REPUBLIKA.CO.ID, JAKARTA — Pakar hukum pidana Universitas Jenderal Soedirman, Hibnu Nugroho, menillai, penetapan Zarof Ricar sebagai tersangka Tidak Pidana Pencucian Uang (TPPU), merupakan langkah progresif Kejaksaan Agung (Kejagung) sebelum adanya UU Pencucian Uang. Dengan penggunaan pasal TPPU akan bisa dikejar pengembalian kerugian negara, maupun pengungkapan suap-suap lain yang dilakukan Zarof Ricar.
“Dengan TPPU, paling tidak saksi-saksi atau terdakwa bisa memberikan informasi sumber uang berasal darimana saja,” kata Hibnu.
Hibnu melihat ada dua dimensi pentingnya penetapan Zarof Ricar sebagai tersangka TPPU. Pertama, dimensi pengembalian uang negara, yaitu Kejagung tidak hanya mempidanakan Zarod saja tetapi juga mengembalikan kerugian keuangan negara.
Kedua dimensi pembuktian dan pembongkaran kasus.

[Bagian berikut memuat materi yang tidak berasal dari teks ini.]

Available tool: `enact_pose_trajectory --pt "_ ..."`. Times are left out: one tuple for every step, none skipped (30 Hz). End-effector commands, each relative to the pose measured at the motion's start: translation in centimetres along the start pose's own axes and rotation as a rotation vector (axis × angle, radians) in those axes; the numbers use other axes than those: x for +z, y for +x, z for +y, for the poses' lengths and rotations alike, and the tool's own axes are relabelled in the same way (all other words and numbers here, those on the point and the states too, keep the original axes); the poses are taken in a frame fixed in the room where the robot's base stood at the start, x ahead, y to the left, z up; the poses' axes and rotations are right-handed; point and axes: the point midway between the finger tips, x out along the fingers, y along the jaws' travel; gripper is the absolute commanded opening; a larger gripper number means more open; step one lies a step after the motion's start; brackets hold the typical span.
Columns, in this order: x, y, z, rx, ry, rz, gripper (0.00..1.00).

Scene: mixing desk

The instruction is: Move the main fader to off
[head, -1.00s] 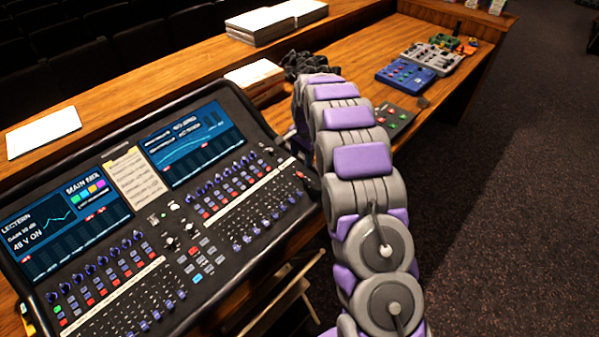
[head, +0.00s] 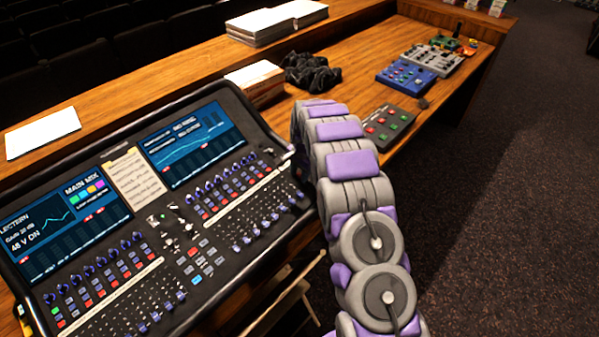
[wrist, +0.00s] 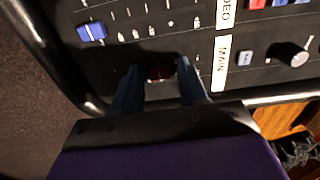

Diharapkan Zarof di persidangan akan memberi keterangan tentang asal-usul uang Rp.951 miliar dan emasnya, maupun digunakan untuk mengatur kasus apa saja.
“Uang itu dari mana, siapa?, perkara apa?, persidangan dimana?. Jangan sampai Zarof ini akan menutup diri. Kan repot kalau menutup diri. Kalau mau membuka kan itu hampir lima tahun, masak tidak ingat? Sehingga jika dibuka akan terus berlanjut, siapa yang harus bertanggung jawab atas suap atas TPPU ini,” ungkap Hibnu.
Ia melihat cara ini akan cukup efektif untuk membongkar dugaan mafia peradilan dari temuan uang dan emas senilai hampir Rp,1 triliun ini.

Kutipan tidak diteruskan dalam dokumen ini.